**JOB**.
Starting with the first line below, extract each line through the one that contains "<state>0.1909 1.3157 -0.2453", inclusive, excluding pictures.

##############################

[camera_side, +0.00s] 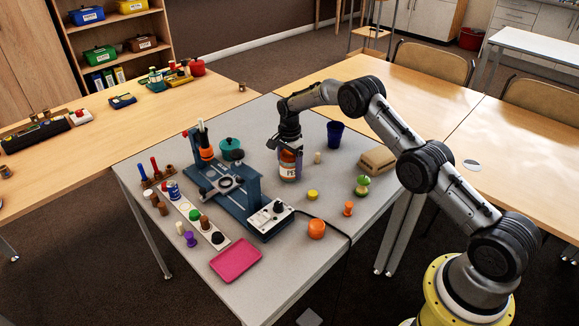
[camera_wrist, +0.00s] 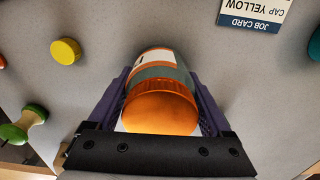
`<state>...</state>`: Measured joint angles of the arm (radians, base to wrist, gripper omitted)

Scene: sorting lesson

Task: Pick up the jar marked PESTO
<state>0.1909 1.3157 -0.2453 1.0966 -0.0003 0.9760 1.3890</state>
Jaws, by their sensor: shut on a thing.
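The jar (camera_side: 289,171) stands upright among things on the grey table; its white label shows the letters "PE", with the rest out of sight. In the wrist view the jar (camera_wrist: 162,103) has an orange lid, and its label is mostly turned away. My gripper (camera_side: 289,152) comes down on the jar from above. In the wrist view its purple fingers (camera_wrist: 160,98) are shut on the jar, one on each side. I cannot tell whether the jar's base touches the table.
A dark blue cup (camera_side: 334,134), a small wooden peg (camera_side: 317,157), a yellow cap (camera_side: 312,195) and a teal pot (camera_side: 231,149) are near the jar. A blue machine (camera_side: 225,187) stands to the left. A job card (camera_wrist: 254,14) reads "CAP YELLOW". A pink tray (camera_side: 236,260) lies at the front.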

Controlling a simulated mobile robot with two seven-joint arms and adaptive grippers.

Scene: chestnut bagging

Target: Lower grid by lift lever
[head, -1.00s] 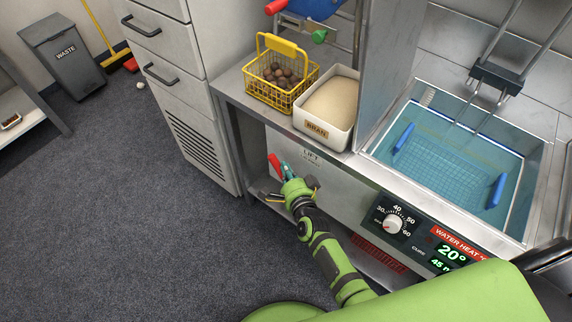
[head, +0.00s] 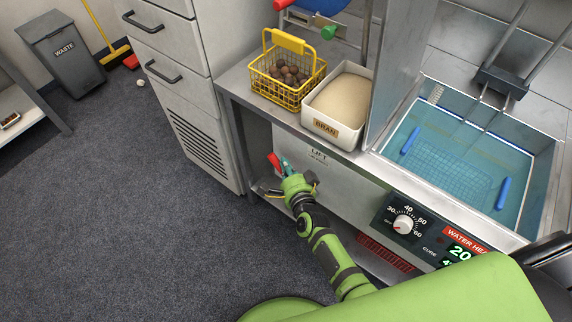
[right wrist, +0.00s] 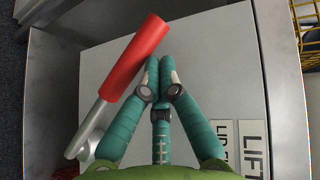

##############################

**OUTPUT FOR THIS EXERCISE**.
[camera_side, +0.00s] 
[camera_wrist, +0.00s] 
`<state>...</state>`: Measured joint angles of the arm (radians, base to wrist, gripper omitted)

Scene: sorting lesson

Task: Pick up the jar marked PESTO
<state>0.1909 1.3157 -0.2453 1.0966 -0.0003 0.9760 1.3890</state>

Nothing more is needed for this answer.